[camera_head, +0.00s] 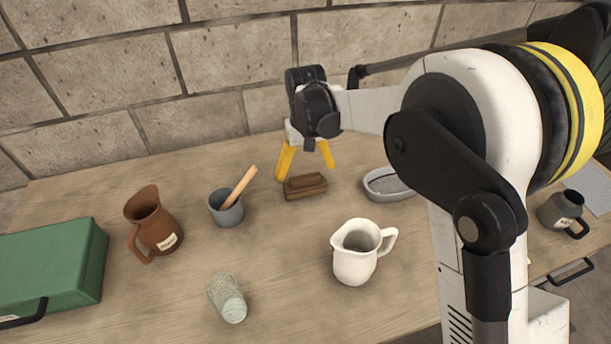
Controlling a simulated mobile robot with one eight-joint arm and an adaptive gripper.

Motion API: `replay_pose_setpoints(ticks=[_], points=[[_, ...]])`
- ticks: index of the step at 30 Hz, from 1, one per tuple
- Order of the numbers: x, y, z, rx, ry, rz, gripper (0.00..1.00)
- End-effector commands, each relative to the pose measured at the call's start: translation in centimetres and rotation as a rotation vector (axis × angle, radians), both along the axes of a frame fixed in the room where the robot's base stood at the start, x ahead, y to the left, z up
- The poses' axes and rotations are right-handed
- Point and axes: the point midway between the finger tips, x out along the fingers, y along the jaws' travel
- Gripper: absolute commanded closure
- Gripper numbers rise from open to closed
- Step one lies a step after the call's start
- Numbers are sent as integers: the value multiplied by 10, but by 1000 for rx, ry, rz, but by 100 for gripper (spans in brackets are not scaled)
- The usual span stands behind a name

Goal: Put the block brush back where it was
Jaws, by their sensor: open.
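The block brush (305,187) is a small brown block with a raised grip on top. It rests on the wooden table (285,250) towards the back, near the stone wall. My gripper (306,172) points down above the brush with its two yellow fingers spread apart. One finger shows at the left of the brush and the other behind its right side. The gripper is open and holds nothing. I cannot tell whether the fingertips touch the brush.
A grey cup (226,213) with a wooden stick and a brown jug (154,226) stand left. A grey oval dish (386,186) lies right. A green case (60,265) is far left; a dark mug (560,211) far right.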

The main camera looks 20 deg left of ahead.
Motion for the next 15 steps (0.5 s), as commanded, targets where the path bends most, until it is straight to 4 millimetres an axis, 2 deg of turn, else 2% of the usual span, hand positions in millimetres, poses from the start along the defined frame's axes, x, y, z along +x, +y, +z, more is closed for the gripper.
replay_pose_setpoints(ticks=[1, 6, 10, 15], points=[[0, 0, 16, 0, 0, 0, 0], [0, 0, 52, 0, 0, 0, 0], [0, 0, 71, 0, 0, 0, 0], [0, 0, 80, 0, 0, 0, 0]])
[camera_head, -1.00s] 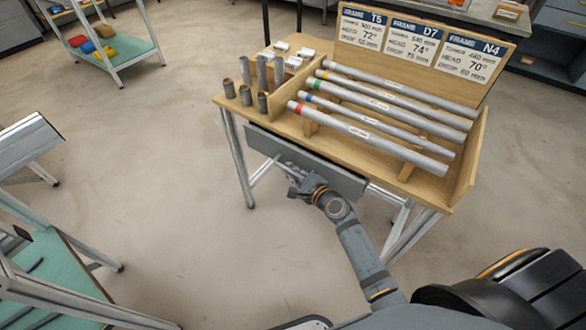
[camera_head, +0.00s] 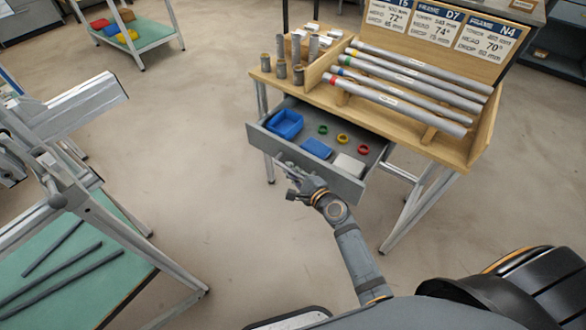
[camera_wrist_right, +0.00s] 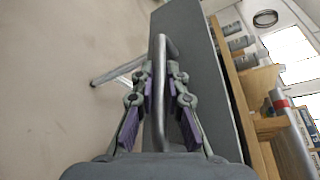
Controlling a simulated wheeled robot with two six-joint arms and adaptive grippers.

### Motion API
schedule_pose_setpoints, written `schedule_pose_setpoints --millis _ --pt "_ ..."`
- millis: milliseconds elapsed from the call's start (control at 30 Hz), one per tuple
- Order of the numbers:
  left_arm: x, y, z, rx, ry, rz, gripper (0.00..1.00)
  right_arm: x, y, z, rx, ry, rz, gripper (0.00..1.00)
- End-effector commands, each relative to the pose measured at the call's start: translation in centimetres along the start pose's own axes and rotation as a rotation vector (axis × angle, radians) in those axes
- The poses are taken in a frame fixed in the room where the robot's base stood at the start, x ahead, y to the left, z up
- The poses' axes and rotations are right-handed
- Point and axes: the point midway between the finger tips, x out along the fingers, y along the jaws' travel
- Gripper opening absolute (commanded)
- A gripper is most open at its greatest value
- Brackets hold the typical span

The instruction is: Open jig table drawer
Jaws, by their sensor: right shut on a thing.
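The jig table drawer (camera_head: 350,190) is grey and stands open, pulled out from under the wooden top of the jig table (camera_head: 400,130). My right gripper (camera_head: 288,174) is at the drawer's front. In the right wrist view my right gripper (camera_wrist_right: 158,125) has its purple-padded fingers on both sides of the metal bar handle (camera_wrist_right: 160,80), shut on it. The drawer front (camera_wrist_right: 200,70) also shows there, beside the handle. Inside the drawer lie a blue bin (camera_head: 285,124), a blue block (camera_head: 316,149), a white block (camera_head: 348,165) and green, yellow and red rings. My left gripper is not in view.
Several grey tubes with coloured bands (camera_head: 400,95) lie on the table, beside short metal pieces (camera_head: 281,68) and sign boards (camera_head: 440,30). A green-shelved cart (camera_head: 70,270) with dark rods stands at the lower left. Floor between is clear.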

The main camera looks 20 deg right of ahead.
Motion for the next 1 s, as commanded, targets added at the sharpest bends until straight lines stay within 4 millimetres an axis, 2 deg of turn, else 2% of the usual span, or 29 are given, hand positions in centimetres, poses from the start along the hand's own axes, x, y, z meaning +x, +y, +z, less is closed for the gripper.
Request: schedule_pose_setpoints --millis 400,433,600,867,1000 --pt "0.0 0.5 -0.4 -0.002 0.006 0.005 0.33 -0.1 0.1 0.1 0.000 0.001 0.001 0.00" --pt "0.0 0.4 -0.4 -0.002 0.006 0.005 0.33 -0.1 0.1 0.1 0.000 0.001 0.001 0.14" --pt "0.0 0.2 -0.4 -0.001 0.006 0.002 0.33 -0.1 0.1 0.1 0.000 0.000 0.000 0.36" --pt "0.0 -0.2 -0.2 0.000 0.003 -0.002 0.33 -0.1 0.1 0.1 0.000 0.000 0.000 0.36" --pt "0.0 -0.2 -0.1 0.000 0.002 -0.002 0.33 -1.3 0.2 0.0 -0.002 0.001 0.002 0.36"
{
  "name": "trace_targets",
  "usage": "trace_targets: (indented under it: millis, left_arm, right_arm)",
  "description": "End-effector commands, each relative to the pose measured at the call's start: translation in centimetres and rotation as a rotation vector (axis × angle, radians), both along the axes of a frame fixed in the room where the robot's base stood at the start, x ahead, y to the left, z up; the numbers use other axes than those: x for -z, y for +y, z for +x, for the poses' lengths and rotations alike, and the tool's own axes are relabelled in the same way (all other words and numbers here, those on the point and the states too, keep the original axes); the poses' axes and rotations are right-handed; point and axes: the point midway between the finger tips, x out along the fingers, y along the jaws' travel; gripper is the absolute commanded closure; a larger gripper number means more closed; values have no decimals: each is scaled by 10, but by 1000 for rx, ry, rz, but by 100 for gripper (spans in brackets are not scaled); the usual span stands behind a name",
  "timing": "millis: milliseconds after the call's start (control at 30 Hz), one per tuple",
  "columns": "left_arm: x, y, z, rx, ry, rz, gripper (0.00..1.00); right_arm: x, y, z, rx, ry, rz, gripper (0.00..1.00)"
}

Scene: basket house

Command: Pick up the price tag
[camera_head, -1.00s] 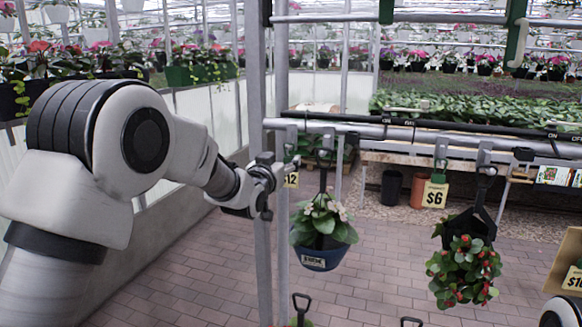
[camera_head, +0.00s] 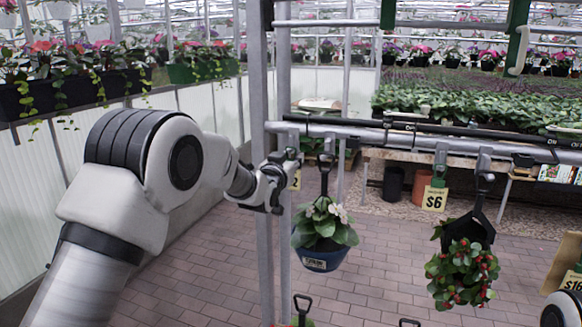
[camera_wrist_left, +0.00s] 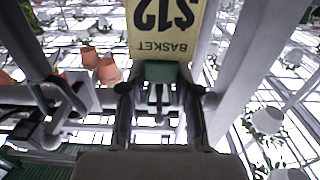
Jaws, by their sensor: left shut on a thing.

- **What you should do**
Copy the entries exactly. Leave out the images.

- **Reply**
[camera_head, +0.00s] 
Controlling a simulated mobile robot with one eight-joint arm and an adaptive gripper.

Motion API: `replay_pose_setpoints(ticks=[_], points=[[_, ...]])`
- ticks: index of the step at 30 Hz, from 1, one per tuple
- Order of the numbers: x, y, z, rx, ry, rz, gripper (0.00..1.00)
- End-effector commands, each relative to the pose measured at the call's start: translation in centimetres and rotation as a rotation vector (axis × angle, radians), both along the axes of a frame fixed in the room where the robot's base stood at the start, x ahead, y to the left, z up
- The poses' axes and rotations are right-handed
- Point and axes: the point midway between the finger tips, x out along the fingers, y along the jaws' travel
- Gripper: absolute commanded closure
- Gripper numbers rise from open to closed
- Step one lies a step after the call's start
- Numbers are sent as integers: the value multiplied by 10, but by 1000 for rx, ry, rz, but by 100 for gripper (spans in brackets are not scaled)
- The usual span stands behind a name

Goal: Put the block brush back where it was
Jaws, by their sensor: open.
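The block brush (305,187) is a small brown block with a raised grip on top. It rests on the wooden table (285,250) towards the back, near the stone wall. My gripper (306,172) points down above the brush with its two yellow fingers spread apart. One finger shows at the left of the brush and the other behind its right side. The gripper is open and holds nothing. I cannot tell whether the fingertips touch the brush.
A grey cup (226,213) with a wooden stick and a brown jug (154,226) stand left. A grey oval dish (386,186) lies right. A green case (60,265) is far left; a dark mug (560,211) far right.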

The main camera looks 20 deg left of ahead.
Motion for the next 15 steps (0.5 s), as commanded, targets where the path bends most, until it is straight to 4 millimetres an axis, 2 deg of turn, else 2% of the usual span, hand positions in millimetres, poses from the start along the defined frame's axes, x, y, z along +x, +y, +z, more is closed for the gripper.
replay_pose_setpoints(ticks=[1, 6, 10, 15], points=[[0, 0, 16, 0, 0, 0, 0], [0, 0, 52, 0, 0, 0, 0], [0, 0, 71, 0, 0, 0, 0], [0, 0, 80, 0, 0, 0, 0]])
[camera_head, -1.00s] 
[camera_head, +0.00s] 
[camera_wrist_right, +0.00s] 
Controlling a simulated wheeled robot with two six-joint arms and adaptive grippers.

### Motion API
schedule_pose_setpoints, written `schedule_pose_setpoints --millis _ --pt "_ ..."`
- millis: milliseconds elapsed from the call's start (control at 30 Hz), one per tuple
- Order of the numbers:
  left_arm: x, y, z, rx, ry, rz, gripper (0.00..1.00)
  right_arm: x, y, z, rx, ry, rz, gripper (0.00..1.00)
- End-effector commands, each relative to the pose measured at the call's start: translation in centimetres along the start pose's own axes and rotation as a rotation vector (axis × angle, radians) in those axes
- The poses are taken in a frame fixed in the room where the robot's base stood at the start, x ahead, y to the left, z up
- The poses' axes and rotations are right-handed
- Point and axes: the point midway between the finger tips, x out along the fingers, y along the jaws' travel
- Gripper opening absolute (commanded)
- A gripper is most open at its greatest value
- Brackets hold the typical span

The instruction is: Open jig table drawer
Jaws, by their sensor: right shut on a thing.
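The jig table drawer (camera_head: 350,190) is grey and stands open, pulled out from under the wooden top of the jig table (camera_head: 400,130). My right gripper (camera_head: 288,174) is at the drawer's front. In the right wrist view my right gripper (camera_wrist_right: 158,125) has its purple-padded fingers on both sides of the metal bar handle (camera_wrist_right: 160,80), shut on it. The drawer front (camera_wrist_right: 200,70) also shows there, beside the handle. Inside the drawer lie a blue bin (camera_head: 285,124), a blue block (camera_head: 316,149), a white block (camera_head: 348,165) and green, yellow and red rings. My left gripper is not in view.
Several grey tubes with coloured bands (camera_head: 400,95) lie on the table, beside short metal pieces (camera_head: 281,68) and sign boards (camera_head: 440,30). A green-shelved cart (camera_head: 70,270) with dark rods stands at the lower left. Floor between is clear.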

The main camera looks 20 deg right of ahead.
Motion for the next 1 s, as commanded, targets added at the sharpest bends until straight lines stay within 4 millimetres an axis, 2 deg of turn, else 2% of the usual span, or 29 are given, hand positions in centimetres, poses from the start along the hand's own axes, x, y, z meaning +x, +y, +z, less is closed for the gripper.
Request: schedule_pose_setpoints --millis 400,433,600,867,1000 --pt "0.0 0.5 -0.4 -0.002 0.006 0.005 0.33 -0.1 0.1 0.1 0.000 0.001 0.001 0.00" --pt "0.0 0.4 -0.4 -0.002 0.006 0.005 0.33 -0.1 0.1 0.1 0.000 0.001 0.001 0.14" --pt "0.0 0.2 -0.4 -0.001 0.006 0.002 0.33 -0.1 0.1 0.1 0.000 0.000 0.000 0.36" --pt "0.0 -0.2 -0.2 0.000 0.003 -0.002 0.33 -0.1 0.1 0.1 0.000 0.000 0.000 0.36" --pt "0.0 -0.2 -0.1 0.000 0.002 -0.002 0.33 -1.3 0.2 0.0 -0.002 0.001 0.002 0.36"
{
  "name": "trace_targets",
  "usage": "trace_targets: (indented under it: millis, left_arm, right_arm)",
  "description": "End-effector commands, each relative to the pose measured at the call's start: translation in centimetres and rotation as a rotation vector (axis × angle, radians), both along the axes of a frame fixed in the room where the robot's base stood at the start, x ahead, y to the left, z up; the numbers use other axes than those: x for -z, y for +y, z for +x, for the poses' lengths and rotations alike, and the tool's own axes are relabelled in the same way (all other words and numbers here, those on the point and the states too, keep the original axes); the poses' axes and rotations are right-handed; point and axes: the point midway between the finger tips, x out along the fingers, y along the jaws' travel; gripper is the absolute commanded closure; a larger gripper number means more closed; values have no decimals: each is scaled by 10, but by 1000 for rx, ry, rz, but by 100 for gripper (spans in brackets are not scaled); the usual span stands behind a name",
  "timing": "millis: milliseconds after the call's start (control at 30 Hz), one per tuple",
  "columns": "left_arm: x, y, z, rx, ry, rz, gripper (0.00..1.00); right_arm: x, y, z, rx, ry, rz, gripper (0.00..1.00)"
}

Scene: basket house

Command: Pick up the price tag
[camera_head, -1.00s] 
[camera_head, +0.00s] 
[camera_wrist_left, +0.00s] 
Jaws, by their sensor: left shut on a thing.

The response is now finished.